In this idiotic work world, effectiveness isn’t rewarded. Apparently, aspects like owning others’ time and the power derived from it are more valued. Therefore, a clever worker with a minimal sense of effort economy won’t do their best. They’ll do just enough to give the impression they’re doing something useful with time that, after all, isn’t theirs.
when useless becomes useful: treatment
Two very different books were fundamental to stimulate my thinking about these themes: the already referred Paul Tabori’s “The Natural History of Stupidity” and Nuccio Ordine’s “The Usefulness of the Useless.” Despite their differences in nationality, era, and style, both authors turned to history to find the foundations and examples that embody their ideas.
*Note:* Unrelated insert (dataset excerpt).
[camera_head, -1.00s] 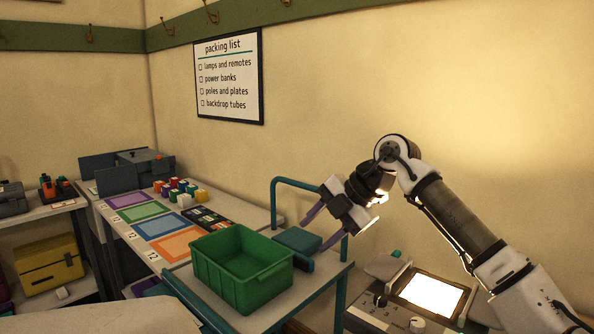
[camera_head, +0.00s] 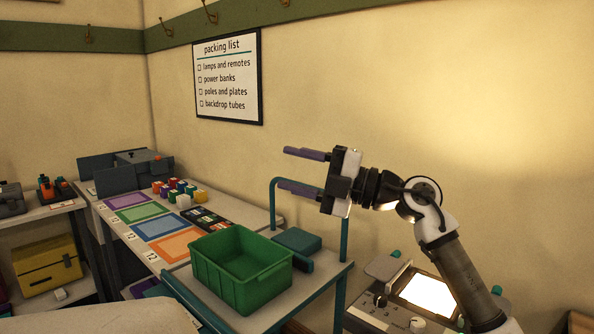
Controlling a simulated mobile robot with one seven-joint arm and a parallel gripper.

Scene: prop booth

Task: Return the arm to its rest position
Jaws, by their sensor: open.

One extraordinary aspect of books is the possibility of finding and creating associations and connections with other texts, with our experiences, and with situations we observe in others. All this happens through the reflections and emotions that reading awakens in us. This seems useless, doesn’t it? Perhaps, but it might be interesting or important. These particular readings allowed me to make a connection I hadn’t made before, at least not from this perspective: human stupidity is intimately linked to the utility-inutility dichotomy. Much of the most grandiose stupidity produced by humanity was created by attributing utility to what is absolutely useless.
The workplace perpetuates one of the most difficult forms of stupidity to detect. For this very reason, it’s a stupidity we frequently encounter. I’m referring to a phenomenon that I believe all readers of this text have felt at some point—I hope not constantly, as that wouldn’t be a good sign. Doing something you believe to be useful when, in reality, there’s no utility in it whatsoever. Today’s work world excels at creating conditions to convince us that what we do is useful. In many cases, it isn’t. It’s merely something someone invented because they believed we needed something to do. In turn, that person may also be subject to the same by someone higher in the hierarchy. Stupid, isn’t it?
the technology of distraction
The various technologies and communication forms that have become ubiquitous make our presence ubiquitous and our attention dispersed. The combination of these two characteristics is having a dangerous effect on our species: we’re forgetting how to be present and, consequently, forgetting how to think in a certain sense; we’ve ceased knowing how to contemplate and how to elaborate on what we contemplate.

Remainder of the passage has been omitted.